→ TASK GOAL:
All lines in which the word "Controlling" occurs are to be extracted.
-------- RECORD SET
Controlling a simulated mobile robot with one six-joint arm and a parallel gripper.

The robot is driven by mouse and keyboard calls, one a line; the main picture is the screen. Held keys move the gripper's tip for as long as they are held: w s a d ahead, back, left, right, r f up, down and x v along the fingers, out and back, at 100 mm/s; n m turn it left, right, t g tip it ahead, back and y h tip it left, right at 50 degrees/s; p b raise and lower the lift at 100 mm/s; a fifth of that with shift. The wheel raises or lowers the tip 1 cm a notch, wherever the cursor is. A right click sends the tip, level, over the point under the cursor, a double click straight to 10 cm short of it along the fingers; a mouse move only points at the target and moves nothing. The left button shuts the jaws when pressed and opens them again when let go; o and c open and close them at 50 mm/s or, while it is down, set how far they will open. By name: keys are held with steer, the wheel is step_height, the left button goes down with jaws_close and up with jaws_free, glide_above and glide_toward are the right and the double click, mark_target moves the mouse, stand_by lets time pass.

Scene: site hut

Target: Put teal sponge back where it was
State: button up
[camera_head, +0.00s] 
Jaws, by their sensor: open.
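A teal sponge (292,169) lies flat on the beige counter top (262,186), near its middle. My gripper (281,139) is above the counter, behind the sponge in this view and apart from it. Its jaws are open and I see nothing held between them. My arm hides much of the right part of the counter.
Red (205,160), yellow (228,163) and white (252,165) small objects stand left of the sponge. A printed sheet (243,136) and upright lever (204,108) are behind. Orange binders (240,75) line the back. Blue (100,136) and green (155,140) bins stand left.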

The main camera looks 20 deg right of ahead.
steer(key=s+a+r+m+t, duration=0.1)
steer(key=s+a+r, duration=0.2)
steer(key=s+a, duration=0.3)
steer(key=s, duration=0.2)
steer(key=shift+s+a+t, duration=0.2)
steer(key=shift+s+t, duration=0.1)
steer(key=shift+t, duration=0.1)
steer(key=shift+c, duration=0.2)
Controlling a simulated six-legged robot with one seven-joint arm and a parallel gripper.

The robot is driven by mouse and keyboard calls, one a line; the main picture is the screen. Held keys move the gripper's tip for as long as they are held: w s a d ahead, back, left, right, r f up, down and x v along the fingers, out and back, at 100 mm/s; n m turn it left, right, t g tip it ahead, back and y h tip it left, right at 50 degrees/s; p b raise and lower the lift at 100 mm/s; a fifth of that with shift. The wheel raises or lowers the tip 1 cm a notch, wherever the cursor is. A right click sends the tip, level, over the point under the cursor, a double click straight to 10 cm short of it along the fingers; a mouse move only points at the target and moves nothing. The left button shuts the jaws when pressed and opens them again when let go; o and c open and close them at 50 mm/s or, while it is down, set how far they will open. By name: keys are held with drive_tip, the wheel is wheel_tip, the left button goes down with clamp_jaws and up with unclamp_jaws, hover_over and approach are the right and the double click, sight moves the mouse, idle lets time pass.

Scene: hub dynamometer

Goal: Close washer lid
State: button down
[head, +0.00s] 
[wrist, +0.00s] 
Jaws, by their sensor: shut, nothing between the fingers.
----------------
→ RESULT OF THE TASK:
Controlling a simulated mobile robot with one six-joint arm and a parallel gripper.
Controlling a simulated six-legged robot with one seven-joint arm and a parallel gripper.

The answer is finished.